• Set problem:
Check every line below for the word "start" and copy the ones that have it.

• Stored data:
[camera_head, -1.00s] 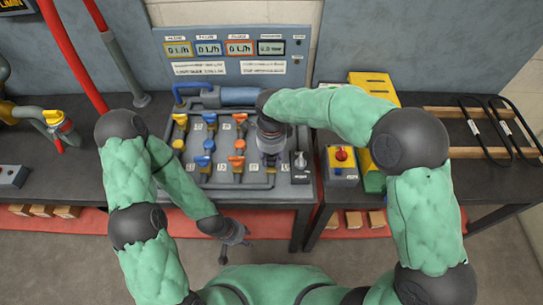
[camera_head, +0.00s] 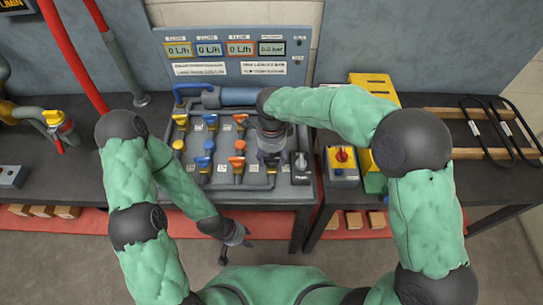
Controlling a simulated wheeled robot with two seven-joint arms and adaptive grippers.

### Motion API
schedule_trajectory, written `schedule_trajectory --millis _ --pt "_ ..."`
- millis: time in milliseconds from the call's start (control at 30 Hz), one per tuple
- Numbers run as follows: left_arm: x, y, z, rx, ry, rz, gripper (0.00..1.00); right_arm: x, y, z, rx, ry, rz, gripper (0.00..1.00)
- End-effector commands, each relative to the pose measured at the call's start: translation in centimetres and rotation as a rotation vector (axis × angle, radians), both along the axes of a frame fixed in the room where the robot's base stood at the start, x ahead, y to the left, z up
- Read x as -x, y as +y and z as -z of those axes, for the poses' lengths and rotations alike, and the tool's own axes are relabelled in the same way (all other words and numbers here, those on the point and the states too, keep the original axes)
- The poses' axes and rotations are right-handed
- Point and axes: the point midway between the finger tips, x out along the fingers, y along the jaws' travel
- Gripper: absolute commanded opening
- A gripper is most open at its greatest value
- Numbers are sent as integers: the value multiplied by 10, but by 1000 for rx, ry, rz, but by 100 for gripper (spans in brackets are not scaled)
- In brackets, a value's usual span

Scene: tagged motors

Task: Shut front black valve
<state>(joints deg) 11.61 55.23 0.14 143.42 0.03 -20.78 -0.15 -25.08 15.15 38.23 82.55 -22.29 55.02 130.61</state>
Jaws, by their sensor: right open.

• Reply to the task:
- millis: time in milliseconds from the call's start (control at 30 Hz), one per tuple
- End-effector commands, each relative to the pose measured at the call's start: translation in centimetres and rotation as a rotation vector (axis × angle, radians), both along the axes of a frame fixed in the room where the robot's base stood at the start, x ahead, y to the left, z up

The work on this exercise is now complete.